Hong Kong Tax Services
Be aware of the reporting requirements of the IRS and U.S. Department of the Treasury regarding your US expat taxes. Worldwide income must be reported regardless of where an expat lives or where the money was earned. In the event that taxes to a foreign government have already been paid, the IRS has tools in place to reduce the likelihood of double taxation, including:
-The foreign earned income exclusion, – allows qualifying expatriates to exclude $99,200 of their income on their US expat taxes,
-The foreign tax credit, – allows taxes for US expats to be reduced on your US tax return, dollar-for-dollar, based on what you have paid to a foreign tax authorities, and
-The foreign housing exclusion, – enables qualified expatriates to deduct qualified housing expenses that result from living overseas (such as rent, utilities, etc).
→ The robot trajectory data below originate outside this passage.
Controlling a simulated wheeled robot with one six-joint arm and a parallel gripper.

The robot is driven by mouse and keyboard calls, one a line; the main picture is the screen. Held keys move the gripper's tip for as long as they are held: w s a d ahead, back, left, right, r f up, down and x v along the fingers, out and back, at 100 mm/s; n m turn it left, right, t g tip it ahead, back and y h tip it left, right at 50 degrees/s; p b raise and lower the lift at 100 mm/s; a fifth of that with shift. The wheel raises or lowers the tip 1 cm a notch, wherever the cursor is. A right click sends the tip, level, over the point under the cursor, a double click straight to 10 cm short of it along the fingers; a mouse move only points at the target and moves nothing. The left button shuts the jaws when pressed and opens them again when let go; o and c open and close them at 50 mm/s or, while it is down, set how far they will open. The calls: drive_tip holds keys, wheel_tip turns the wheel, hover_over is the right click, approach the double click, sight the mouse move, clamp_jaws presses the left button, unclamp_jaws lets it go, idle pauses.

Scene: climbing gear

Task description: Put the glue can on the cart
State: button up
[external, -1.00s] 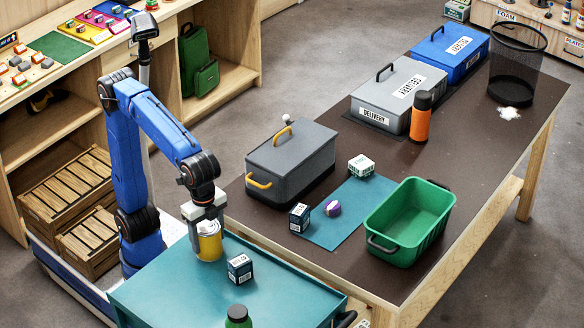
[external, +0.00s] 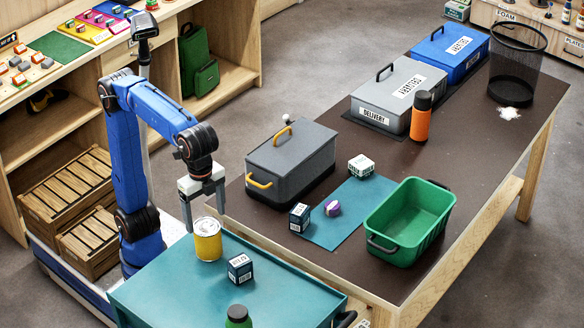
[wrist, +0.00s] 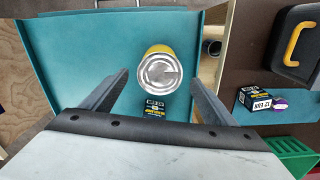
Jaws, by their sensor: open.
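The yellow glue can (external: 208,243) with a pale metal lid stands upright on the teal top of the cart (external: 190,295), near its back left corner. In the wrist view the can (wrist: 158,72) shows from above, between the spread fingers. My gripper (external: 205,213) is open and empty, pointing down just above the can, with its fingertips around lid height. I cannot tell whether a finger touches the can.
A small dark box (external: 240,268) stands close beside the can on the cart. The brown table to the right holds a grey toolbox (external: 291,160) and a green bin (external: 410,222). The cart's left side looks clear.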

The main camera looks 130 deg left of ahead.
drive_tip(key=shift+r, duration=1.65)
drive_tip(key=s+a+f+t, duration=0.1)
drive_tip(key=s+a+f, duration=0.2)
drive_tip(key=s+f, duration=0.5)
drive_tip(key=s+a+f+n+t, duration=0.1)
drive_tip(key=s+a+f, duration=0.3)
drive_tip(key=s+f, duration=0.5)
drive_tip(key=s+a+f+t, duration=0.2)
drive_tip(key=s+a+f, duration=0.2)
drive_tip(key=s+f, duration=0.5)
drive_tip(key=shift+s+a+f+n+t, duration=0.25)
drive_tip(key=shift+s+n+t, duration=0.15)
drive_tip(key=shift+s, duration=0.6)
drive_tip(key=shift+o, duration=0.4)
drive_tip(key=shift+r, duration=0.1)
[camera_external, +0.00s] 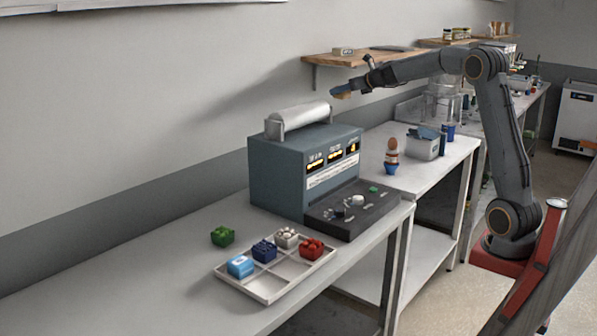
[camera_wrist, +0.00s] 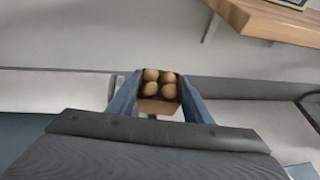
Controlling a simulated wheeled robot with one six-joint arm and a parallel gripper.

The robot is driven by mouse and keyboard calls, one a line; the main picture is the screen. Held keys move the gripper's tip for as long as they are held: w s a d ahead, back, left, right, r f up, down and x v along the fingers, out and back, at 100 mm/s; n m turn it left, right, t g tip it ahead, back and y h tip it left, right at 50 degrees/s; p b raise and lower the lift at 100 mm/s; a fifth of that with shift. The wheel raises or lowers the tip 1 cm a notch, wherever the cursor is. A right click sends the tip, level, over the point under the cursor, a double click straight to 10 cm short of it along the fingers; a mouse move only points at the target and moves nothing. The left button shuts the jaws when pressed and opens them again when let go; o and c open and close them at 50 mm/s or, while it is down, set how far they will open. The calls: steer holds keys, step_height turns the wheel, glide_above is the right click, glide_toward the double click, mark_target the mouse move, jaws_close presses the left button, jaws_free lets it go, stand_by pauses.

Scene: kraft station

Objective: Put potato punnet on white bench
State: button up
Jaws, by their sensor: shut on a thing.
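The potato punnet (camera_wrist: 158,106) is a small brown tray with several round tan potatoes in it. In the wrist view it sits between the two blue-grey fingers of my gripper (camera_wrist: 160,92), which is shut on it. In the external view my gripper (camera_external: 345,89) is held out to the left, high above the benches, with the punnet (camera_external: 341,95) small at its tip. Pale benches run along the wall: a long one (camera_external: 140,280) in front and a white-topped one (camera_external: 456,153) behind it. I cannot tell which is the task's white bench.
A blue-grey machine (camera_external: 281,173) with a roll on top stands on the front bench. A white tray (camera_external: 268,290) holds several coloured blocks, with a green block (camera_external: 222,236) beside it. An egg-like figure (camera_external: 391,152) and grey bin (camera_external: 424,146) stand behind. A wooden shelf (camera_external: 322,59) is near my gripper.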

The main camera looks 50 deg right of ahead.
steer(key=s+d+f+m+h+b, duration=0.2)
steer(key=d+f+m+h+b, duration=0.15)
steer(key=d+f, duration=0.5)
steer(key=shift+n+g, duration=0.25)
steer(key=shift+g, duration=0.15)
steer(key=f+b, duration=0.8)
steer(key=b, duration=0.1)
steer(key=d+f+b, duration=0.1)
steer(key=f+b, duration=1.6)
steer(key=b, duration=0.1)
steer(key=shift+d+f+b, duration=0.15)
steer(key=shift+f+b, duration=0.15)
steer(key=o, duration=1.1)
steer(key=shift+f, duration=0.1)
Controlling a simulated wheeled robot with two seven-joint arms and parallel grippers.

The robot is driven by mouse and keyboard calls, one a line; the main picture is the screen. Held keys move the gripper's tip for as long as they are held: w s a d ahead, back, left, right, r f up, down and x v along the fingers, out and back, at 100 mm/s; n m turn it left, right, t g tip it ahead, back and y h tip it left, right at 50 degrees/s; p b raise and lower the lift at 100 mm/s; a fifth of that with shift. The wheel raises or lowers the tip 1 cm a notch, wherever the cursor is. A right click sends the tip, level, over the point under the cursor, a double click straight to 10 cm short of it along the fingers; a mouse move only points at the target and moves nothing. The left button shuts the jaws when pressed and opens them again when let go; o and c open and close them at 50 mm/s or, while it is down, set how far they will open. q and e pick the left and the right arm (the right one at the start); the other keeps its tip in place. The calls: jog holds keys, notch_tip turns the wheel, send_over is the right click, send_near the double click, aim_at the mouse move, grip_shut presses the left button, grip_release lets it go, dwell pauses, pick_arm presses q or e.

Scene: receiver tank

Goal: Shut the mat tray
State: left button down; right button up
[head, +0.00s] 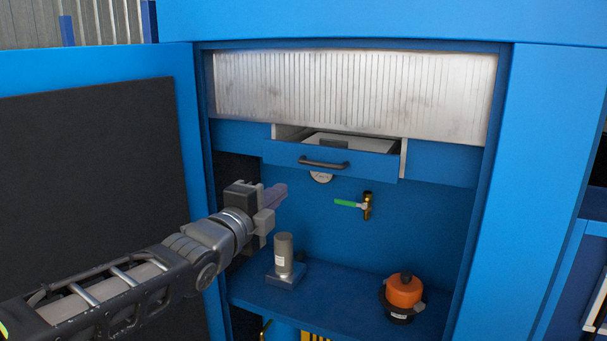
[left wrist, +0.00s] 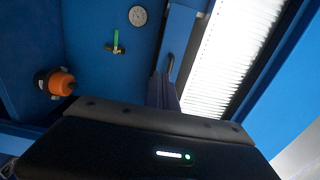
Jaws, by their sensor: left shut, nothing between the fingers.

It should also be noted that assets expatriates hold overseas must be reported to both the IRS and the U.S. Department of the treasury if they are over certain thresholds. If an individual has had over $10,000 cumulative in business or personal accounts overseas, these accounts must be reported to the U.S. Department of the Treasury via the FBAR. Form 8938 must also be filed with your US tax return if the amount you hold overseas is over the (much higher) thresholds. If these requirements are confusing, please Contact Us
US-Hong Kong Tax Treaty
The US and Hong Kong do not have a tax treaty, which unfortunately means that double taxation can occur if you are a higher earning expatriate.
Foreign Income in Hong Kong
Hong Kong operates on a territorial taxation system, which basically means that income sourced from outside of Hong Kong does not get taxed by Hong Kong. Taxes for expats with income earned within Hong Kong are payable to the Inland Revenue Department.
Self-Employed Expat Tax Advice
The IRS has lower limits for US expat tax reporting requirements for the self-employed. If you have earned more than $400 from self-employment, you are required to file a US expat tax return. A simple piece of expat tax advice is to plan on filing a US expat tax return if you are self-employed. For your Hong Kong taxes, you will be taxed on income that is Hong Kong sourced, therefore, you will need to pay Hong Kong taxes on income earned within Hong Kong.
Hong Kong is a tax haven, meaning that it lacks many of the taxes in place in other jurisdictions, including a VAT, capital gains taxes, sales taxes or wealth taxes.